- DIRECTIONS:
Skip all pictures; return exactly the lines from the one containing "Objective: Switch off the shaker" through the end of the data.

- INFORMATION PROVIDED:
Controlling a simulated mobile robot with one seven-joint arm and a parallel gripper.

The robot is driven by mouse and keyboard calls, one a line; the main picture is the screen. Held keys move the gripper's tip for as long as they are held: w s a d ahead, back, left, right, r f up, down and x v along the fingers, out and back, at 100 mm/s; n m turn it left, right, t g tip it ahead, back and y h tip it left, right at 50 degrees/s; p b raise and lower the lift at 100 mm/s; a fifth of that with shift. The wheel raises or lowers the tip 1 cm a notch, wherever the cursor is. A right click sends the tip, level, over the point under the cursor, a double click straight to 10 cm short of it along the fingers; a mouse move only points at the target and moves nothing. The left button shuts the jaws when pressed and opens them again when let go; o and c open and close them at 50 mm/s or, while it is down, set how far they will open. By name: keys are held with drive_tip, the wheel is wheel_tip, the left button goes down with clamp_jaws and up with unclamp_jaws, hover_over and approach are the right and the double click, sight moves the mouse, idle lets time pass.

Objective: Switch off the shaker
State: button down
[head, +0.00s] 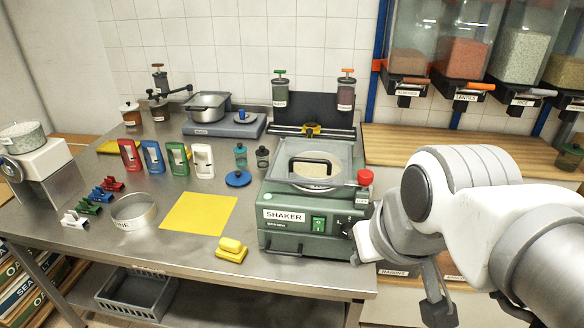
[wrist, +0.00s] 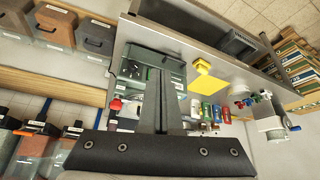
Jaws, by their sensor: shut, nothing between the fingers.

- SOLUTION TO THIS PROBLEM:
Objective: Switch off the shaker
State: button down
[head, +0.00s] 
[wrist, +0.00s] 
Jaws, by their sensor: shut, nothing between the fingers.

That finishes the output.